▶ **Instruction**: Would you return the complete listing below word for word?

== Collected data ==

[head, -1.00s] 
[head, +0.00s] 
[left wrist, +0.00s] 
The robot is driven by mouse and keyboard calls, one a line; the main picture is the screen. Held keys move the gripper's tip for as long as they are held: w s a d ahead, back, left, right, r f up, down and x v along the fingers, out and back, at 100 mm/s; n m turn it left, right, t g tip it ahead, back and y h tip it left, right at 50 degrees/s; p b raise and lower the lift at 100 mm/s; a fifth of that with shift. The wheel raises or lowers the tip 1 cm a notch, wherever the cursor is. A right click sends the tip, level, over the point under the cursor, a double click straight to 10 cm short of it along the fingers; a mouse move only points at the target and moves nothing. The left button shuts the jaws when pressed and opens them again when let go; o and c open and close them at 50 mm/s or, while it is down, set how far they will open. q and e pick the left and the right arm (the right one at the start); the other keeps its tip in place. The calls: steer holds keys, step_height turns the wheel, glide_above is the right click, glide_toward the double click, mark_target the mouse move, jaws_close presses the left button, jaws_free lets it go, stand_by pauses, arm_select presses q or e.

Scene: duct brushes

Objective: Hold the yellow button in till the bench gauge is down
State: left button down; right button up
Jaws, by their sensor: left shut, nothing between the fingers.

===

▶ **Task solution**:
[head, -1.00s] 
[head, +0.00s] 
[left wrist, +0.00s] 
The robot is driven by mouse and keyboard calls, one a line; the main picture is the screen. Held keys move the gripper's tip for as long as they are held: w s a d ahead, back, left, right, r f up, down and x v along the fingers, out and back, at 100 mm/s; n m turn it left, right, t g tip it ahead, back and y h tip it left, right at 50 degrees/s; p b raise and lower the lift at 100 mm/s; a fifth of that with shift. The wheel raises or lowers the tip 1 cm a notch, wherever the cursor is. A right click sends the tip, level, over the point under the cursor, a double click straight to 10 cm short of it along the fingers; a mouse move only points at the target and moves nothing. The left button shuts the jaws when pressed and opens them again when let go; o and c open and close them at 50 mm/s or, while it is down, set how far they will open. q and e pick the left and the right arm (the right one at the start); the other keeps its tip in place. The calls: steer holds keys, step_height turns the wheel, glide_above is the right click, glide_toward the double click, mark_target the mouse move, jaws_close presses the left button, jaws_free lets it go, stand_by pauses, arm_select presses q or e.

Scene: duct brushes

Objective: Hold the yellow button in till the bench gauge is down
State: left button down; right button up
Jaws, by their sensor: left shut, nothing between the fingers.

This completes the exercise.